Dubai-based WRISE is part of Singapore-based WRISE Group. It provides the ultra-rich with integrated asset management, institutional-grade portfolio insights, and wealth planning.
Chan said capital and trade flows from Asia into the Gulf will continue to grow. “This growth, importantly, is increasingly occurring outside traditional Western financial corridors.”
In addition to its SGB venture, Whampoa has a portfolio of over 200 companies, including a fund started by cryptocurrency exchange Binance.
Whampoa is co-founded by Amy Lee and Lee Han Shih.
Amy Lee is a former senior partner at local law firm Lee & Lee and niece of Lee Kuan Yew.

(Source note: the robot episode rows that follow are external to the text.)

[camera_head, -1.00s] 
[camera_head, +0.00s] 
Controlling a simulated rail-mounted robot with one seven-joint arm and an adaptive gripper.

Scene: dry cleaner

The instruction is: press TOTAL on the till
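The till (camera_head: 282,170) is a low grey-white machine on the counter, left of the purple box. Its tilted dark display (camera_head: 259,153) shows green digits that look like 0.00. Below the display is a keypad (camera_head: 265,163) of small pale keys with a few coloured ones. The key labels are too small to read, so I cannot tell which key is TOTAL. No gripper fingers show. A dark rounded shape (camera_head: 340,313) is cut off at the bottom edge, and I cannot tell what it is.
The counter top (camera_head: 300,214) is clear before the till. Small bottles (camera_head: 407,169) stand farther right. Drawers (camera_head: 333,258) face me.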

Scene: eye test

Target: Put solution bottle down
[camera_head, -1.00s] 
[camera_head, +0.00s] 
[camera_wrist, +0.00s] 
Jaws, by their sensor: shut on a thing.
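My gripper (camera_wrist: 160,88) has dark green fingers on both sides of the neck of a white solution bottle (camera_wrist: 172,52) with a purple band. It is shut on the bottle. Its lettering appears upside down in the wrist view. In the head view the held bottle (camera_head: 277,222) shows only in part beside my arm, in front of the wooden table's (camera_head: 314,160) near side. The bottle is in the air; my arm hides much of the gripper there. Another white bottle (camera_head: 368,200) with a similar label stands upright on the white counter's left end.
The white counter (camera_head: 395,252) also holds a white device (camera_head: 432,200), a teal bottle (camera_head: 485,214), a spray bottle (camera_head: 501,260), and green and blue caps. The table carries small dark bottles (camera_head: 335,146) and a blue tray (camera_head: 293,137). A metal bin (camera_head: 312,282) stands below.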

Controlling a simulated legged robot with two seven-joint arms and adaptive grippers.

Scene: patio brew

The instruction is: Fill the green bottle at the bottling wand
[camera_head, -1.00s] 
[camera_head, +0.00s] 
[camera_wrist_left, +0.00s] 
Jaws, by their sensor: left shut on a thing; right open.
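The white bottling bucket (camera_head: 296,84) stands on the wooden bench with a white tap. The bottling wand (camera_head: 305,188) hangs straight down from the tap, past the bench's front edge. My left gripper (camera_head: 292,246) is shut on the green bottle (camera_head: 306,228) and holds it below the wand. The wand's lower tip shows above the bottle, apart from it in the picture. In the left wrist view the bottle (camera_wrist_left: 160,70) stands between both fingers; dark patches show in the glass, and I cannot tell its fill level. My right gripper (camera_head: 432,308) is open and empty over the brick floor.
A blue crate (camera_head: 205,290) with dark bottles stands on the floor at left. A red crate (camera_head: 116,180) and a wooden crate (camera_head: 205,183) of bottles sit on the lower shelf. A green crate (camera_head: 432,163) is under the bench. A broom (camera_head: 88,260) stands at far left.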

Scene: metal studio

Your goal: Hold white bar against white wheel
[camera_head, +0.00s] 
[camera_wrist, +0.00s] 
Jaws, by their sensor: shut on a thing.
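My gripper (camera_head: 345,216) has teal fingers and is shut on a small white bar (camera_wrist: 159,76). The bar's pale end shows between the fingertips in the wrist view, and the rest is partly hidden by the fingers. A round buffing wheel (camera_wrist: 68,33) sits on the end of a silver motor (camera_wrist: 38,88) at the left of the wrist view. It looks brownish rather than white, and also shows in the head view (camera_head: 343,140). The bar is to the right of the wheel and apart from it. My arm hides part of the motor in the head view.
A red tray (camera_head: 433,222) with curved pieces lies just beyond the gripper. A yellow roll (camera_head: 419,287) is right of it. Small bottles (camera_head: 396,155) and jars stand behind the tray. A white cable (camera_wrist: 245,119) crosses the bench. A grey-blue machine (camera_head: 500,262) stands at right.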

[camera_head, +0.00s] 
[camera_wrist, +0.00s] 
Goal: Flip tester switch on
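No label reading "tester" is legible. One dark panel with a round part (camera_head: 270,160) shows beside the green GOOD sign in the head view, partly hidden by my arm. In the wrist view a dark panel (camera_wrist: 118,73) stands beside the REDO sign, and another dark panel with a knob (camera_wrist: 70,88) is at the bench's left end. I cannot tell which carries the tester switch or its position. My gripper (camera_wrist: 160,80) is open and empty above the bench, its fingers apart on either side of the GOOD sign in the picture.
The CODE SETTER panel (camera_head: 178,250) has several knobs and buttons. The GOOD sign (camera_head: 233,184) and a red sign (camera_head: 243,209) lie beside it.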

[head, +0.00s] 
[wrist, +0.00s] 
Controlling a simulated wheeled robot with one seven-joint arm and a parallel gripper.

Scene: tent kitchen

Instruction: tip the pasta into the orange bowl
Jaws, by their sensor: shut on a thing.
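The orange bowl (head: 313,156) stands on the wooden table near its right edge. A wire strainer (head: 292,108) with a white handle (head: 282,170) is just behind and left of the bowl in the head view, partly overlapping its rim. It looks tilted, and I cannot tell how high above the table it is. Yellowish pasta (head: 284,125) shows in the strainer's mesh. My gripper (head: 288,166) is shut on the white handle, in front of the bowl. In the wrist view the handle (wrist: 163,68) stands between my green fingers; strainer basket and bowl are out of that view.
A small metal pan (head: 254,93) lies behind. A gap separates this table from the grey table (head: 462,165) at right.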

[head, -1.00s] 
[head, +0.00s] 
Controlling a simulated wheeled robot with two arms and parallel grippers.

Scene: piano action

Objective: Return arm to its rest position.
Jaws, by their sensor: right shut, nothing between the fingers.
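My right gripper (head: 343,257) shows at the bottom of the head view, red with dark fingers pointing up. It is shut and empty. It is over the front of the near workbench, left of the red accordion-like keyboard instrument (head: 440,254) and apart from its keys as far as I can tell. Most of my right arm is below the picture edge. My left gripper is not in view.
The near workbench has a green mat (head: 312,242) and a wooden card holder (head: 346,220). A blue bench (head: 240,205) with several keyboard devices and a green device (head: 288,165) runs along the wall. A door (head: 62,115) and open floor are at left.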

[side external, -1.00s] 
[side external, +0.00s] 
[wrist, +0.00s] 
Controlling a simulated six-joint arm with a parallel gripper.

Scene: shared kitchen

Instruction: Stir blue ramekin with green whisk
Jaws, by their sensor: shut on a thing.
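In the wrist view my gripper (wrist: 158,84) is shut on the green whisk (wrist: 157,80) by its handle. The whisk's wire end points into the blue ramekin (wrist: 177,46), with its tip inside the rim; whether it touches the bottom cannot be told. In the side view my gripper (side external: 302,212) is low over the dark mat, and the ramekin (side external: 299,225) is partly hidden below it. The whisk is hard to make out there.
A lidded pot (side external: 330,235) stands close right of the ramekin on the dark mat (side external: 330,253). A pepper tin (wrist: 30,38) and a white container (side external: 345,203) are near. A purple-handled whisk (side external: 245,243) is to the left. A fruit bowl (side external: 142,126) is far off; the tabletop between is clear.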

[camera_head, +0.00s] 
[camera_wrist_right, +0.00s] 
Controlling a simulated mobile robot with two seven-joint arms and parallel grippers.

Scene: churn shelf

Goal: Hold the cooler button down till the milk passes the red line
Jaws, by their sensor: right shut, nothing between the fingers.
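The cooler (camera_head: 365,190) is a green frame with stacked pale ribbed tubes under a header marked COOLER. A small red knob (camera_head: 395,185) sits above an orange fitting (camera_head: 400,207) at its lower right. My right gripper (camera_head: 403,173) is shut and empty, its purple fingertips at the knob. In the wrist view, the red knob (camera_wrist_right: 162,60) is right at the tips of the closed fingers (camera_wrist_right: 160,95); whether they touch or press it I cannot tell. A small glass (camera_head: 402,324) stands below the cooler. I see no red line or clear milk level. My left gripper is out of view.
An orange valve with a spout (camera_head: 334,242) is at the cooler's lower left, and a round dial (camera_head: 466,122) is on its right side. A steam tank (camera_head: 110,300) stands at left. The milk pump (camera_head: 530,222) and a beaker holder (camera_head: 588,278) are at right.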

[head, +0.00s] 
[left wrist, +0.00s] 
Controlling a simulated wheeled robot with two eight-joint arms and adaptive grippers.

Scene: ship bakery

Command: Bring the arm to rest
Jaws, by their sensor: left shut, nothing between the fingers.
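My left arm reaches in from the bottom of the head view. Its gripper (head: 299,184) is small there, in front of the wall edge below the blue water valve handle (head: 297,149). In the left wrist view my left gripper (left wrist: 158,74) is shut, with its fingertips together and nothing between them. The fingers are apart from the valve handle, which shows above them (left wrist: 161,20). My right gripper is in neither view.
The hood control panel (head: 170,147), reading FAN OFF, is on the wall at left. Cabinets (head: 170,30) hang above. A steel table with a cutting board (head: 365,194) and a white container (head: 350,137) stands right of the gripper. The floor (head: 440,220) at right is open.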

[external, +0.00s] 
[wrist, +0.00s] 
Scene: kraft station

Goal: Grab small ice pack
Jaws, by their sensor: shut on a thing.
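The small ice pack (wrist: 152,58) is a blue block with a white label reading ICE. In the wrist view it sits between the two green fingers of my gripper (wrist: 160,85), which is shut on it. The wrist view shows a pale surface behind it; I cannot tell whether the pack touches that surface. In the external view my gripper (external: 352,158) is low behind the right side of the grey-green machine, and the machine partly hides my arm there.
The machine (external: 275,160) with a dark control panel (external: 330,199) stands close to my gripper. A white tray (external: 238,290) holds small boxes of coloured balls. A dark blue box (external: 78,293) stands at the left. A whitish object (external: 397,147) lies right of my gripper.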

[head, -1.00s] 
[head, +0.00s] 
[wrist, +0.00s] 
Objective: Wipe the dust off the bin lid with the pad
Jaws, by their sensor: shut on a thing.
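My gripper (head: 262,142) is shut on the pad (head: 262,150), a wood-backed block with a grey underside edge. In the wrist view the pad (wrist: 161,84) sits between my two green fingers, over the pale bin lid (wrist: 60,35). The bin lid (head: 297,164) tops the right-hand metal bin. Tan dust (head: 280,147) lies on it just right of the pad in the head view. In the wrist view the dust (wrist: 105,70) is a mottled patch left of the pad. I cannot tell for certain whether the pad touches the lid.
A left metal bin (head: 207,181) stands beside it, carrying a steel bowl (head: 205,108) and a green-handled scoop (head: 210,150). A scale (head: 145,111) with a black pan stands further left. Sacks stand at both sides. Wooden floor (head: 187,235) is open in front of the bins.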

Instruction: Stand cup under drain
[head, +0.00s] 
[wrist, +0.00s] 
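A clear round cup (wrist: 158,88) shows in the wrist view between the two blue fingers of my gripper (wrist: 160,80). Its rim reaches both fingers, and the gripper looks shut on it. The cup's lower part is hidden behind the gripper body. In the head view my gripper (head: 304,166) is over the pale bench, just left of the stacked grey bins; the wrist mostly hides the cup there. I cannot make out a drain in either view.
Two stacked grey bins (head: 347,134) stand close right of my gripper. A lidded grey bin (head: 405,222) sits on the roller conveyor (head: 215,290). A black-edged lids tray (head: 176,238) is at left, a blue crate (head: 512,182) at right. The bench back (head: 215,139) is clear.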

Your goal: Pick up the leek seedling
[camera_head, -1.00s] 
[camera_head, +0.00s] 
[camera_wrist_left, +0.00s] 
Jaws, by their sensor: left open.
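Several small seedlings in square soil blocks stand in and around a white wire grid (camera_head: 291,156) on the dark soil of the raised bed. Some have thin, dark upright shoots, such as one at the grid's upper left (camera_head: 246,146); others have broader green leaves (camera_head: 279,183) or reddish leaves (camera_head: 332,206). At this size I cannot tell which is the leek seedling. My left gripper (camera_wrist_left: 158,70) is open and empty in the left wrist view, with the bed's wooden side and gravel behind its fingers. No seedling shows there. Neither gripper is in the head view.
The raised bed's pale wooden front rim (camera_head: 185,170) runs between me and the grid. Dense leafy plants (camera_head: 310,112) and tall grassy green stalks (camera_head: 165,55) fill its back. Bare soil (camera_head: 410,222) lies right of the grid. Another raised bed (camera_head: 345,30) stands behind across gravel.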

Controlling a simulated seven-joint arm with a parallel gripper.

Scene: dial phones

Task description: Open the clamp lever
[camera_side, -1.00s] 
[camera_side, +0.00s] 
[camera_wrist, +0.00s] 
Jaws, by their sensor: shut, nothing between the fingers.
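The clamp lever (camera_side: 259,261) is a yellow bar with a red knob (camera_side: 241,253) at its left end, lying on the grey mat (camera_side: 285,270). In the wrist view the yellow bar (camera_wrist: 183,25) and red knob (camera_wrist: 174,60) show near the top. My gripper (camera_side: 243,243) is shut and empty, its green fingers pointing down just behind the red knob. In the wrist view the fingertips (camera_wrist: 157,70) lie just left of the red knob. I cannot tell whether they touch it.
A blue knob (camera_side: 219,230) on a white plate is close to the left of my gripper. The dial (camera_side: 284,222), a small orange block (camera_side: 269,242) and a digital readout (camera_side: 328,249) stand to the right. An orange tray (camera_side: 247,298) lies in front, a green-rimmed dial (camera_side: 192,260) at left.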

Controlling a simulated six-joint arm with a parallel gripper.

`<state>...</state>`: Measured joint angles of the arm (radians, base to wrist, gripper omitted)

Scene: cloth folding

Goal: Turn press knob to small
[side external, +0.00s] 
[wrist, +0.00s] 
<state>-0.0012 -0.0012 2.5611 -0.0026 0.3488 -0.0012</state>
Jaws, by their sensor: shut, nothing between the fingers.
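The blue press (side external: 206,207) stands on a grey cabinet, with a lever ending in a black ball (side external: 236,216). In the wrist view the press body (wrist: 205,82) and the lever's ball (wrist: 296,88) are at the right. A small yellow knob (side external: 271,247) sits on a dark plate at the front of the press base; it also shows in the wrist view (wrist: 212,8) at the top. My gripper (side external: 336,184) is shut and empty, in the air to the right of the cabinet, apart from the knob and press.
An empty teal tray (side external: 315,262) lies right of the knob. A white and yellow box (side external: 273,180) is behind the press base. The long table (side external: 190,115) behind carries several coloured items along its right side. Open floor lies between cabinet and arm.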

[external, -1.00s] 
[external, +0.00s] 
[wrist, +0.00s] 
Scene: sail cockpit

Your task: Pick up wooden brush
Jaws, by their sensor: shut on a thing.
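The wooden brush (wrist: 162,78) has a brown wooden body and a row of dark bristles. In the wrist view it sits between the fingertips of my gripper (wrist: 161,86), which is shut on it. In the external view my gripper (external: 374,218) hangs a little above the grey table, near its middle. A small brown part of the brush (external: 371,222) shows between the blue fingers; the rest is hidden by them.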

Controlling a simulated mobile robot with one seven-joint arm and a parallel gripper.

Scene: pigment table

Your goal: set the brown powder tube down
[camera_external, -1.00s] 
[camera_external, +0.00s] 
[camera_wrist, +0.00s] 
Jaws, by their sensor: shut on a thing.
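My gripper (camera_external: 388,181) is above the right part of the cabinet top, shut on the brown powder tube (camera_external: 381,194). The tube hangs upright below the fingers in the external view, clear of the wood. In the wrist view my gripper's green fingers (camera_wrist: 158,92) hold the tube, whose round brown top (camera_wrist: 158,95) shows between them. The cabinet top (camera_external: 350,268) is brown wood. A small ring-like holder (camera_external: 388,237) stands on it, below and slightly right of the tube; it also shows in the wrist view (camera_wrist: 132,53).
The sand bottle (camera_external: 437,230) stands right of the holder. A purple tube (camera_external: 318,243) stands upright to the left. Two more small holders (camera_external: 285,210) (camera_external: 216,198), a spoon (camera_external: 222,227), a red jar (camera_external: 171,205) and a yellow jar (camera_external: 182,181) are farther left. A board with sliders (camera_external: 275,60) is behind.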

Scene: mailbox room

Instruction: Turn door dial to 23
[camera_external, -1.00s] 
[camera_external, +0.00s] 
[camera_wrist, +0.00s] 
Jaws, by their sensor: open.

Lee Han Shih is a scion of OCBC’s Lee family, executive director of the Lee Foundation and CEO of media production house Potato Productions.
Investments and businesses of the Lee families in China are managed by Justin Han, co-founder of Whampoa Group and SGB.
Founding members of SGB also consist of leading business executives from Hong Kong, Qatar and Bahrain-based companies.
Cryptocurrency entrepreneur Wu Jihan, the co-founder of Bitcoin mining company Bitmain and Singapore-based digital asset platform Matrixport, is among them.
Prior to establishing SGB, Whampoa Group explored digital banking opportunities in Singapore through a joint initiative with ByteDance in 2019. However, the exercise did not proceed, Chan said.
Bahrain has a history of regulating digital assets, with a single framework covering banks, capital markets and digital asset activity since 2019.
“Bahrain, for these reasons, provided a natural platform from which to serve global trade flows, with Asia-Gulf corridors offering an early use case,” said SGB’s Chan.